Vicino ai 'poveri'

Grandi festeggiamenti e decine di migliaia di fedeli in onore del Santo taumaturgo venerato nel Santuario Afragolese.

Il Santuario di S.Antonio ad Afragola ha accolto anche quest’anno migliaia di pellegrini, venuti da ogni dove per vivere un esperienza di fede e di rinnovamento spirituale. La festa del Santo il 13 giugno, il pellegrinaggio della statua per tutte le strade della città e la spettacolare ‘ritirata’ di giovedì scorso dove quasi cinquantamila persone hanno assistito alla fine del pellegrinaggio e ai notevoli spettacoli pirotecnici. Era e resta grande, la devozione degli afragolesi al Santo di Padova, dovuta, forse, più che alla lunga serie di prodigi, al fatto che Egli con il suo stile di vita e con i suoi miracoli si sia messo dalla parte dei poveri e dei perseguitati. C’era un motivo non sentimentale né sociologico per denunciare con tanta forza i potenti per il loro egoismo e per le loro prevaricazioni: essi rompevano la solidarietà cristiana fondata sul battesimo, che ci rende membri di un'unica famiglia, senza privilegi o differenze che ci separino solo perché di razza o cultura o ceto diverso. L’attenzione del Santo era rivolta ai diritti e alla dignità dell’uomo, contro ogni prevaricazione ed ogni egoismo: e tra gli uomini, il suo amore era rivolto innanzi tutto agli ultimi: sono i poveri, i semplici – scrive il Santo – gli illetterati, i contadini, le vecchierelle che hanno sete di Dio. Antonio sceglie uno stile di vita che aiuta a capire gli altri e lo rende amico di quanti Egli chiama i fratelli di Cristo povero. Antonio era membro di una ricca famiglia di Lisbona; aveva tutte le possibilità per vivere in una posizione di privilegio nella società del suo tempo. Invece preferì divenire discepolo di Francesco d’Assisi e in tutta la vita, soprattutto negli ultimi dieci anni d’apostolato, divenire il grande difensore dei poveri. Molto spesso il santo taumaturgo, nei suoi discorso è stato molto duro con i ricchi, i prepotenti, gli usurai. L’autore della ‘Vita prima’ scrive: “Faceva restituire ciò che era stato tolto con l’usura e con la violenza. Si giunse a tanto che, avendo ipotecato case e terreni, se ne poteva il prezzo ai piedi di lui e, per suo consiglio, quanto era stato tolto veniva restituito rimborsandone il valore o supplicandone il condono”. Frate Giovanni de la Rochelle, frate minori morto nel 1245, attesta: “Nel nostro tempo mai abbiamo udito un consolatore così dolce dei poveri e un così aspro accusatore dei potenti”.

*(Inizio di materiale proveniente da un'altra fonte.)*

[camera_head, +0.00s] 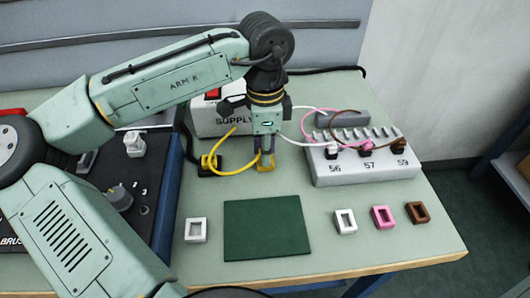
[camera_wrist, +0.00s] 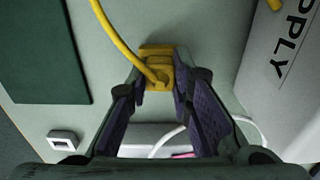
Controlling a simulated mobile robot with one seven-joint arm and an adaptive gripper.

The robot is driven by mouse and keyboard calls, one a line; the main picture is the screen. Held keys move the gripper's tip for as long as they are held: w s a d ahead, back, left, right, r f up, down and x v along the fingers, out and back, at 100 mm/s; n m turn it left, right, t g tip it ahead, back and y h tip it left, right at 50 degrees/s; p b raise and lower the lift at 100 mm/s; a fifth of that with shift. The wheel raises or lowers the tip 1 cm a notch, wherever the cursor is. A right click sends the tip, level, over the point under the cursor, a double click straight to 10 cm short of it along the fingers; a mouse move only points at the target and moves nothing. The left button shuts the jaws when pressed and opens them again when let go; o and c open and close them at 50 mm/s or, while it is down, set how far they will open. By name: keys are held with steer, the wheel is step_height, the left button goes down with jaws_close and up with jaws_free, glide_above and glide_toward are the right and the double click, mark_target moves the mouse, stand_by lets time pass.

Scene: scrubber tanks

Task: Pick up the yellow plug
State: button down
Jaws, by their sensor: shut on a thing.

Il difensore dei poveri, poveri del mondo di ieri e soprattutto del mondo di oggi. Un mondo sfiduciato, quello odierno, che non ha più modelli validi, positivi; un mondo costretto ad attingere a modelli prefabbricati; mondo di povertà sociale, culturale, antropologica, etica. Un mondo di sofferenza atroce per una realtà degradata; un mondo di solitudine. Un mondo dove si ergono a modelli archètipi pensati ed ideati di santa pianta per trasfondere nelle vene del consumatore bisogni per niente primari, bisogni indotti, sovrastrutturali, che nascondono sotto un’ammasso di ciarpame, la sublimità dello spirito; che affogano in un marasma antropologico quel che resta della persona.
E’ proprio questa la società dei nuovi poveri, società del consumismo più sfrenato, che ha idolatrato il denaro, la vita comoda che non comporta eccessive preoccupazioni, che fugge dal dolore perché sgomenta e atterrita di fronte alla croce.
Questa società dei nuovi poveri ha una risposta a tutte le ansie, a tutti i problemi di matrice esistenziale, psicologica e sociale; una risposta che si configura come annullamento della domanda, come appiattimento dell’uomo; società che registra più di diecimila ragazze che occorrono assatanate per fare le veline a Striscia la Notizia o per essere inquadrate per qualche secondo da qualcosa che almeno assomiglia ad una telecamera. E’ il mondo del non pensiero, della povertà dell’uomo, della distruzione della persona.
Il Santo di Padova oggi? Il suo messaggio ai cittadini afragolesi del 2002?
Quella nostra è una povertà dalla quale ci si può rialzare, una povertà che si può sconfiggere, che è più grave, infinitamente più grave e funesta della povertà materiale. E’ il nuovo orizzonte della povertà dal quale si può, si deve uscire. Sta a noi decidere. Il santo dei poveri ci è vicino.